▸ What you are asked to do
Write the lines out exactly as they stand, from the one containing "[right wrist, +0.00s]" through the one containing "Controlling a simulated", and only those. Omit pictures.

▸ Data lines
[START]
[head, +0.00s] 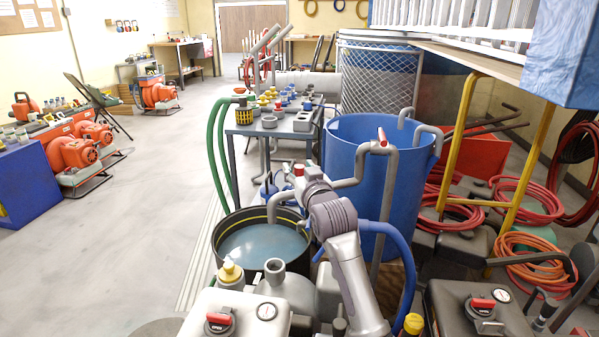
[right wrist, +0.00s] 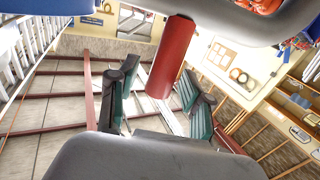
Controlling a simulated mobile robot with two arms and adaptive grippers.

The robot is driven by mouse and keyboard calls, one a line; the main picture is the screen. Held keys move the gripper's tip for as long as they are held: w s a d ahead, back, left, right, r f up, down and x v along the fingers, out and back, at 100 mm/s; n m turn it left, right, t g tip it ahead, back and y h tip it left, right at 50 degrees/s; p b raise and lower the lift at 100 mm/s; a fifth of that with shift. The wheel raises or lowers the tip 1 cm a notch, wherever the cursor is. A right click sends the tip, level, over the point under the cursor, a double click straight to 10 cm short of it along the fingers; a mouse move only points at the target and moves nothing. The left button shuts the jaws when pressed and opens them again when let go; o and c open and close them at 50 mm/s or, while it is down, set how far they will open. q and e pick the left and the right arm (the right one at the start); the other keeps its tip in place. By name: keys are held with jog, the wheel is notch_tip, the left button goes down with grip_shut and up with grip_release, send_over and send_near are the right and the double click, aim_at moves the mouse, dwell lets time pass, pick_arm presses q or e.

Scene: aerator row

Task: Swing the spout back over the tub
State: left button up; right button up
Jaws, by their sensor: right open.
[END]
▸ Response for this exercise
[right wrist, +0.00s] 
Controlling a simulated mobile robot with two arms and adaptive grippers.

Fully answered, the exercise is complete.